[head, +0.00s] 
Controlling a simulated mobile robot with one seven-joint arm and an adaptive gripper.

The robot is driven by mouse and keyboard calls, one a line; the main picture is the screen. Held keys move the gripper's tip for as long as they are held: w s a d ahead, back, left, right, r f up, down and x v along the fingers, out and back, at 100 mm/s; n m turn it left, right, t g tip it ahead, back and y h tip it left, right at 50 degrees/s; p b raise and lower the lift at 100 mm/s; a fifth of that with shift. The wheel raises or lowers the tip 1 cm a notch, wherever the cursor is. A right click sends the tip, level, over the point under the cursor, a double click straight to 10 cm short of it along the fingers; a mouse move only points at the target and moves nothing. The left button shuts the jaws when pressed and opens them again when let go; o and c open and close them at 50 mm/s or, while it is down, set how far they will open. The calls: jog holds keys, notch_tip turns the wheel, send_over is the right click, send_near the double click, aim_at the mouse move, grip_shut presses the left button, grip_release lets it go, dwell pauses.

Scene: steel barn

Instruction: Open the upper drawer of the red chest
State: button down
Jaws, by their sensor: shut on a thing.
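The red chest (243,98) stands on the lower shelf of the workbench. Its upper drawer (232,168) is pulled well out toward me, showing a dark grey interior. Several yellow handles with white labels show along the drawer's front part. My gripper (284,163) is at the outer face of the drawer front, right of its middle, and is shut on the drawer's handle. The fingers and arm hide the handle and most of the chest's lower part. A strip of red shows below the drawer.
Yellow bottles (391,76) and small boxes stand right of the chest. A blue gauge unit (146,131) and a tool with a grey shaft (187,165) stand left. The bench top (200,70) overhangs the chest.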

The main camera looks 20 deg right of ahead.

● ● ● ●

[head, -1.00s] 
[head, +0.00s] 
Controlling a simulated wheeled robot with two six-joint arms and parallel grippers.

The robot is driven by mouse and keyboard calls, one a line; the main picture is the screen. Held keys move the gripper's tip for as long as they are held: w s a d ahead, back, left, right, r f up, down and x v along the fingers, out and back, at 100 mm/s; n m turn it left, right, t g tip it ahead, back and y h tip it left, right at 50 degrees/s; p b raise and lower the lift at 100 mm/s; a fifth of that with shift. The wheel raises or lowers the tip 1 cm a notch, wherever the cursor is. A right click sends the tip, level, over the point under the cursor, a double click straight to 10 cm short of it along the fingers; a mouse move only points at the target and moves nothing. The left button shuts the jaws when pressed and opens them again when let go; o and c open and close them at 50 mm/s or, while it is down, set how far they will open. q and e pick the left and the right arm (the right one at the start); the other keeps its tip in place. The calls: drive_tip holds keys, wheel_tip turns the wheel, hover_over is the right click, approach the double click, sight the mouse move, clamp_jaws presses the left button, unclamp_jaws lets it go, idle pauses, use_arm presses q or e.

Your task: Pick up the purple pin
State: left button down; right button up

● ● ● ●

**Problem description**. Within the material above, extract exactly the lines that start at the line containing "Controlling a simulated mobile" and stop after the line containing "State: button down", and only those.

**Exercise result**.
Controlling a simulated mobile robot with one seven-joint arm and an adaptive gripper.

The robot is driven by mouse and keyboard calls, one a line; the main picture is the screen. Held keys move the gripper's tip for as long as they are held: w s a d ahead, back, left, right, r f up, down and x v along the fingers, out and back, at 100 mm/s; n m turn it left, right, t g tip it ahead, back and y h tip it left, right at 50 degrees/s; p b raise and lower the lift at 100 mm/s; a fifth of that with shift. The wheel raises or lowers the tip 1 cm a notch, wherever the cursor is. A right click sends the tip, level, over the point under the cursor, a double click straight to 10 cm short of it along the fingers; a mouse move only points at the target and moves nothing. The left button shuts the jaws when pressed and opens them again when let go; o and c open and close them at 50 mm/s or, while it is down, set how far they will open. The calls: jog holds keys, notch_tip turns the wheel, send_over is the right click, send_near the double click, aim_at the mouse move, grip_shut presses the left button, grip_release lets it go, dwell pauses.

Scene: steel barn

Instruction: Open the upper drawer of the red chest
State: button down

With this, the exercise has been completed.